Stored data entries
========

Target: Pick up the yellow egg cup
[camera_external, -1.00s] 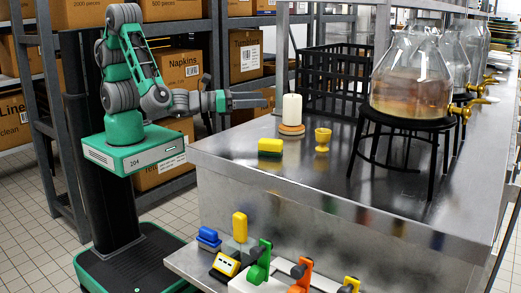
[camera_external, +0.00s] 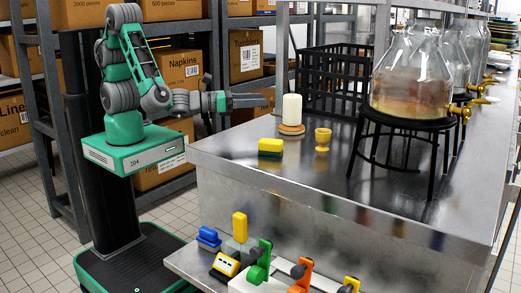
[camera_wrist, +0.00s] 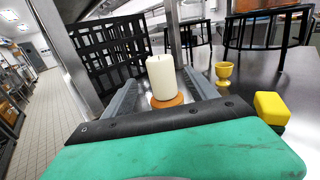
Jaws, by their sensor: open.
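The yellow egg cup (camera_external: 322,139) stands upright on the steel counter, just right of a white candle. It also shows in the wrist view (camera_wrist: 224,74), right of my gripper's fingers. My gripper (camera_external: 262,101) is open and empty, level, at the counter's left edge and left of the candle in the external view. In the wrist view my gripper (camera_wrist: 165,92) points toward the candle, with the fingers on either side of it in the picture. The egg cup is apart from my gripper.
The white candle (camera_external: 292,108) stands on an orange coaster (camera_external: 291,129). A yellow sponge block (camera_external: 270,146) lies nearer the counter's front. A black crate (camera_external: 330,80) is behind. A glass dispenser (camera_external: 412,80) on a black stand (camera_external: 432,172) is to the right.

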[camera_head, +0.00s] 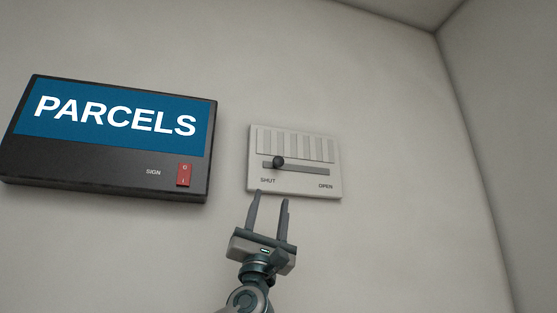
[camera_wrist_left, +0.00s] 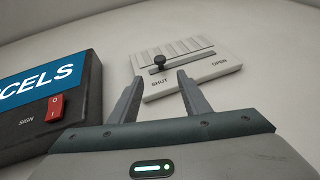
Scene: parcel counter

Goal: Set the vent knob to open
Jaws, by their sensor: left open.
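The vent (camera_head: 310,187) is a pale wall panel with vertical slats and a horizontal slot marked SHUT at left and OPEN at right. Its dark round knob (camera_head: 278,162) is near the SHUT end of the slot. In the left wrist view the knob (camera_wrist_left: 160,60) shows beyond and between the fingertips. My left gripper (camera_head: 271,196) is open and empty, just below the vent's lower left part in the head view. It appears apart from the knob. My right gripper is not in view.
A black sign box with a blue PARCELS face (camera_head: 115,117) is on the wall left of the vent. Its red rocker switch (camera_head: 184,174) is near my left gripper's side. The wall right of the vent is bare up to the corner.

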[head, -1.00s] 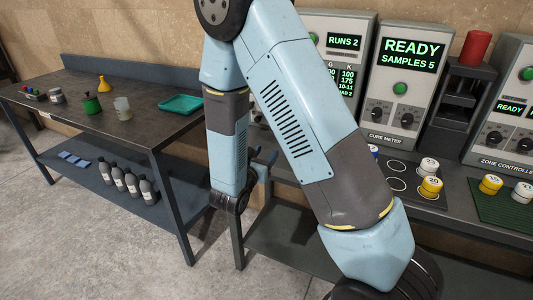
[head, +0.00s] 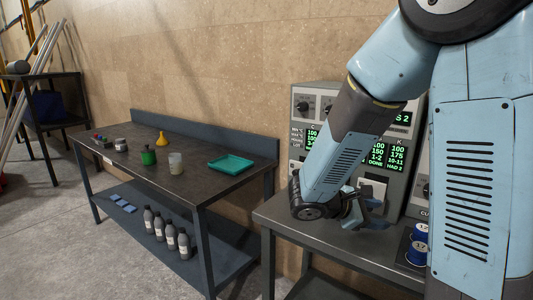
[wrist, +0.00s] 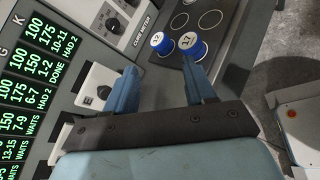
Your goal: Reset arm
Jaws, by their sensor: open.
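My gripper (head: 372,212) is at the left end of the machine bench (head: 272,212), in front of the grey panel with green readouts (head: 381,150). In the wrist view its two blue fingers (wrist: 162,92) are apart with nothing between them. Two blue-and-white numbered pieces (wrist: 190,46) stand beyond the fingertips on a dark plate with ring marks (wrist: 210,20). They also show in the head view (head: 417,245), partly hidden by my arm. My upper arm covers the right side of the head view.
A gap of floor separates the table and bench.

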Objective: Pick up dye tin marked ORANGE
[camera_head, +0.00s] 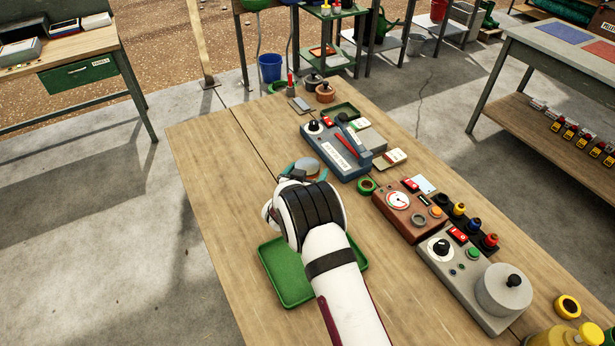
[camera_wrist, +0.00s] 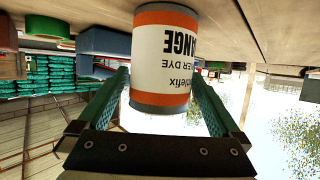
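The dye tin (camera_wrist: 165,60) shows large in the wrist view, upside down in the picture. It is white with orange bands and dark lettering that includes "ANGE" and "ER DYE". It stands on the wooden table (camera_head: 215,180). My gripper (camera_wrist: 160,85) has its two green fingers on either side of the tin. The fingertips are at or very near its sides; I cannot tell whether they press on it. In the head view my arm hides most of the gripper; only a grey lid and some blue-green show beyond my wrist.
A green tray (camera_head: 285,275) lies beside and partly under my arm in the head view. To the right stand a blue device (camera_head: 340,150), a green tape roll (camera_head: 366,186), a brown meter box (camera_head: 405,210) and a grey device (camera_head: 455,265). The table's left side is clear.

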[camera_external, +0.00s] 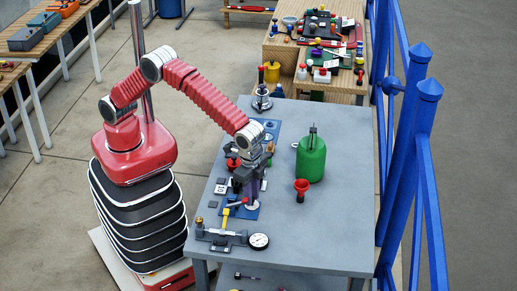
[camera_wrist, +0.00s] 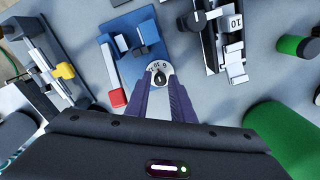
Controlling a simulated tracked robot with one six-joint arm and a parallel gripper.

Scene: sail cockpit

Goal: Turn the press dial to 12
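The press dial (camera_wrist: 158,73) is a small white disc with dark numbers and a black knob at its centre. It sits at the edge of a blue press base (camera_wrist: 128,42) with a red-ended lever (camera_wrist: 117,97). Numbers near 9 and 10 show; the exact setting is unclear. My gripper (camera_wrist: 161,82) has two purple fingers reaching to the dial, one on each side of the knob with a narrow gap. Contact with the knob cannot be told. In the external view my gripper (camera_external: 251,196) points down over the blue base (camera_external: 240,211) on the grey table (camera_external: 325,235).
A dial gauge fixture (camera_external: 258,241) stands at the front. A black-and-silver device with a 10 label (camera_wrist: 235,22) is near the dial. The table's right part is clear.

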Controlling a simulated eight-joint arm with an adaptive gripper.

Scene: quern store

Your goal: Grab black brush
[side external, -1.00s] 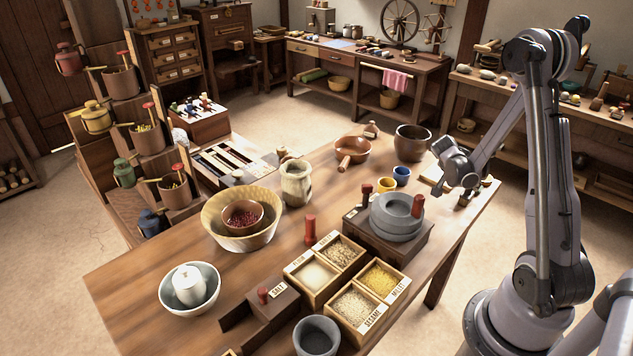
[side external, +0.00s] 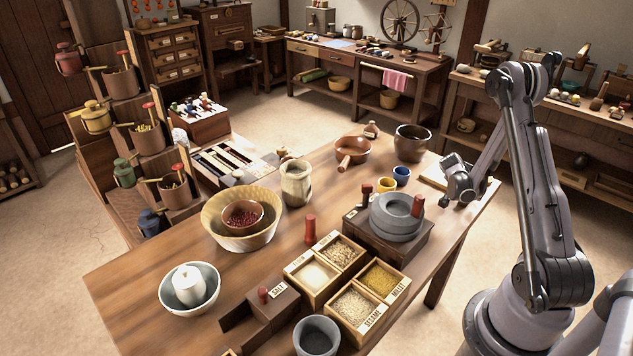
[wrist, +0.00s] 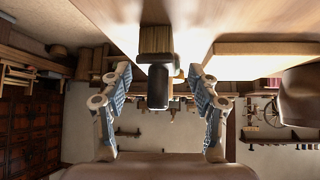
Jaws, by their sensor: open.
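In the wrist view, a brush with a short black handle (wrist: 158,88) and a tan block of bristles (wrist: 155,40) shows between the two fingers. The handle points towards my gripper (wrist: 158,74). Its fingers are spread with a gap on each side of the brush, and neither finger appears to touch it. In the side external view, my gripper (side external: 460,182) is low at the right end of the wooden table (side external: 120,280).
A pale board (side external: 432,176) lies beside my gripper. In the wrist view, a pale flat edge (wrist: 265,50) and a brown rounded object (wrist: 300,95) are at right.

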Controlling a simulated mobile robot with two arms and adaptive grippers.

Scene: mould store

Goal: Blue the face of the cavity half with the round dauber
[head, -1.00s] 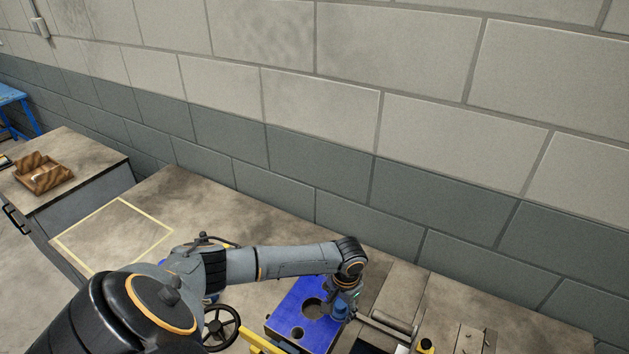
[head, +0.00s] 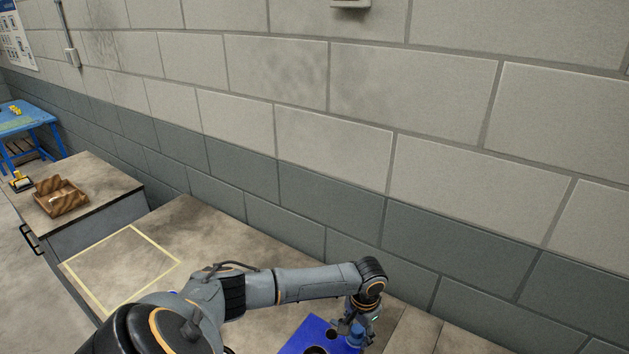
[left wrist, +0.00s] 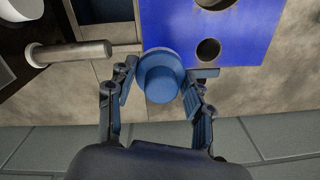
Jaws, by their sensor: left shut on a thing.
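The cavity half (head: 309,328) lies on the bench at the bottom of the head view. The part of its face that shows is bright blue, with dark round holes, and its near part is cut off by the frame. My left gripper (head: 358,330) is above its right side. In the left wrist view my left gripper (left wrist: 160,88) is shut on the round dauber (left wrist: 160,77), a blue cylinder, at the edge of the cavity half (left wrist: 256,22). I cannot tell whether dauber and face touch. My right gripper is out of view.
A grey rod with a thick end (left wrist: 72,52) lies left of the dauber in the wrist view. A taped rectangle (head: 122,268) on the bench is empty. A brown open box (head: 62,197) stands on the left cabinet. A block wall (head: 300,190) runs behind.

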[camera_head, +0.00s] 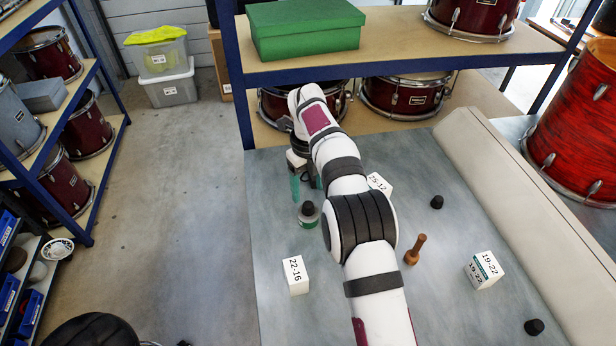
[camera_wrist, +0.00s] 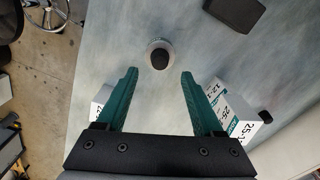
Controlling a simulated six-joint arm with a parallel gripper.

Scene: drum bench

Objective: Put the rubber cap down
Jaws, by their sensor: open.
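Black rubber caps stand apart on the grey bench (camera_head: 270,270): one (camera_head: 436,202) right of my arm and one (camera_head: 534,327) at the front right. A small bottle (camera_head: 308,213) with a black top stands left of my arm. In the wrist view a round thing with a dark centre (camera_wrist: 160,55), apparently this bottle seen from above, lies just beyond my fingertips, between their lines. My gripper (camera_wrist: 159,73) is open, its teal fingers apart with nothing between them. In the head view my gripper (camera_head: 304,186) is low over the bench behind the bottle, partly hidden by my arm.
White labelled boxes stand at the left (camera_head: 296,275), right (camera_head: 484,270) and behind my arm (camera_head: 379,184). A brown wooden tool (camera_head: 414,250) stands right of my arm. A dark block (camera_wrist: 234,14) shows in the wrist view. A beige padded roll (camera_head: 530,200) borders the right side.

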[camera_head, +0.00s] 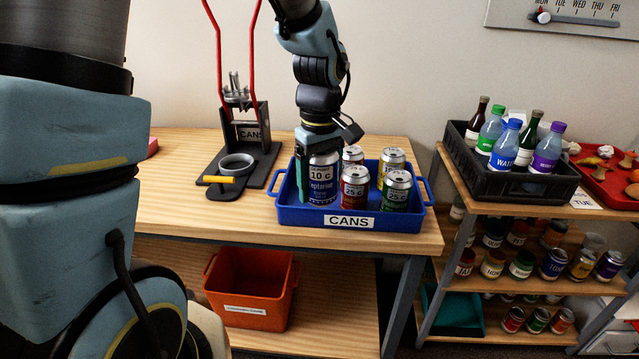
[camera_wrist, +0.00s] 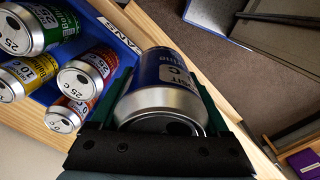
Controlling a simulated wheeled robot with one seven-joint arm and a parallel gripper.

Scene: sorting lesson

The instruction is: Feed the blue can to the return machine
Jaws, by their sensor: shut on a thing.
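The blue can (camera_head: 321,191) has a white "10 C" label and stands upright at the left end of the blue tray (camera_head: 288,214) marked CANS. My gripper (camera_head: 319,177) comes down from above and is shut around the can's sides. In the wrist view the blue can (camera_wrist: 163,72) lies between the two dark green fingers (camera_wrist: 165,100), its silver top towards me. I cannot tell whether its base touches the tray floor. No machine clearly marked for returns shows.
Several other cans, including a red one (camera_head: 354,190) and a green one (camera_head: 396,194), stand close on the right in the tray. A red-handled press (camera_head: 243,133) stands left of it. An orange bin (camera_head: 247,305) is below. A bottle crate (camera_head: 520,181) is at right.

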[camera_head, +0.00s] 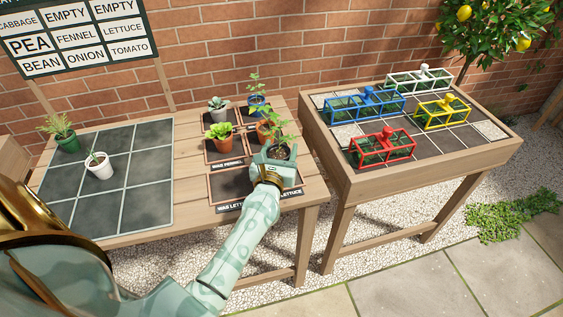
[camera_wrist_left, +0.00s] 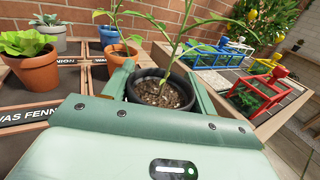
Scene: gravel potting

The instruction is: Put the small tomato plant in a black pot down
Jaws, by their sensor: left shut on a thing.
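The small tomato plant in a black pot (camera_head: 280,152) is upright between the fingers of my left gripper (camera_head: 277,161). The left wrist view also shows the black pot (camera_wrist_left: 163,91), with dark soil and thin green stems, and my gripper's fingers (camera_wrist_left: 162,94) shut on its two sides. The pot is over the right part of the wooden table, at the right front compartment of a divided tray (camera_head: 213,205). My gripper and hand hide the pot's base, so I cannot tell whether it touches the tray. My right gripper is not in view.
Terracotta pots (camera_head: 219,133), a grey pot and a blue pot (camera_head: 257,104) stand close behind. The dark grid mat (camera_head: 146,137) holds a white pot (camera_head: 99,169) and a green pot (camera_head: 67,143). A raised bed (camera_head: 340,178) with coloured frames stands right. The left front compartment is bare.

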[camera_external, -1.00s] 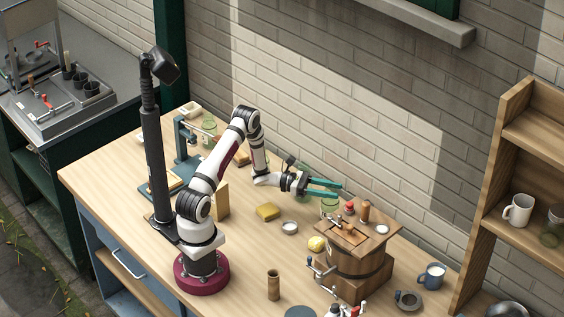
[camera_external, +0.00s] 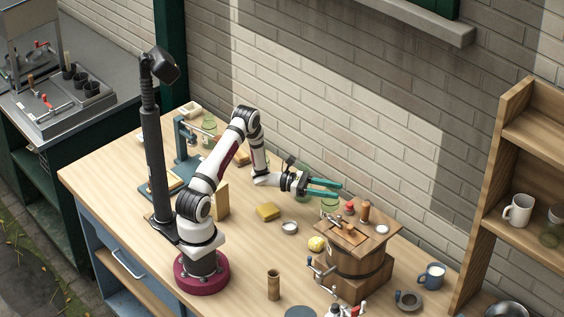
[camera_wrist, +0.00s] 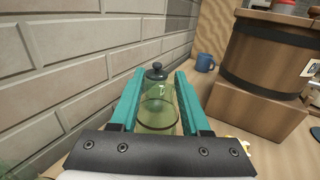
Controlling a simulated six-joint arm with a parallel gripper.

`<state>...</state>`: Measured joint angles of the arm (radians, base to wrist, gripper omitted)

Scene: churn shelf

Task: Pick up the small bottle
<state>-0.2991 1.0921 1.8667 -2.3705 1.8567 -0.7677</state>
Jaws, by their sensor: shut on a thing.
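The small bottle (camera_wrist: 158,100) is pale green see-through glass with a dark round stopper. In the wrist view it stands upright between the two teal fingers of my gripper (camera_wrist: 160,92), which is shut on its sides. In the external view my gripper (camera_external: 325,189) reaches over the back of the bench, left of the wooden churn. Greenish glass (camera_external: 329,206) shows just below the fingertips. I cannot tell whether the bottle's base touches the bench.
The wooden churn (camera_external: 356,262) on its block stands close on the right. A blue mug (camera_wrist: 205,62) is beyond the bottle. The brick wall (camera_wrist: 70,50) runs close on the left. A yellow block (camera_external: 268,211) and a small white-topped dish (camera_external: 290,227) lie in front.

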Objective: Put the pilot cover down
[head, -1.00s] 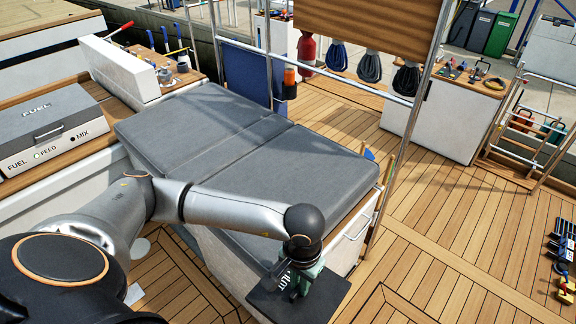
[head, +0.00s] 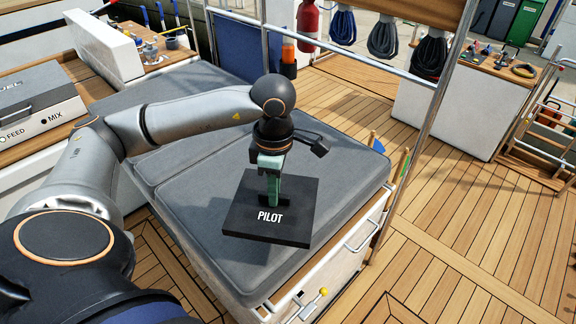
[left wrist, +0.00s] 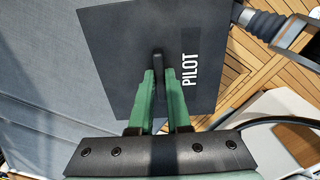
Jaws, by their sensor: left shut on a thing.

========

## What this task involves
Take every line that includes the string "Your" and copy it.

## Response below
Your goal: Reset arm
Your goal: Grab black brush

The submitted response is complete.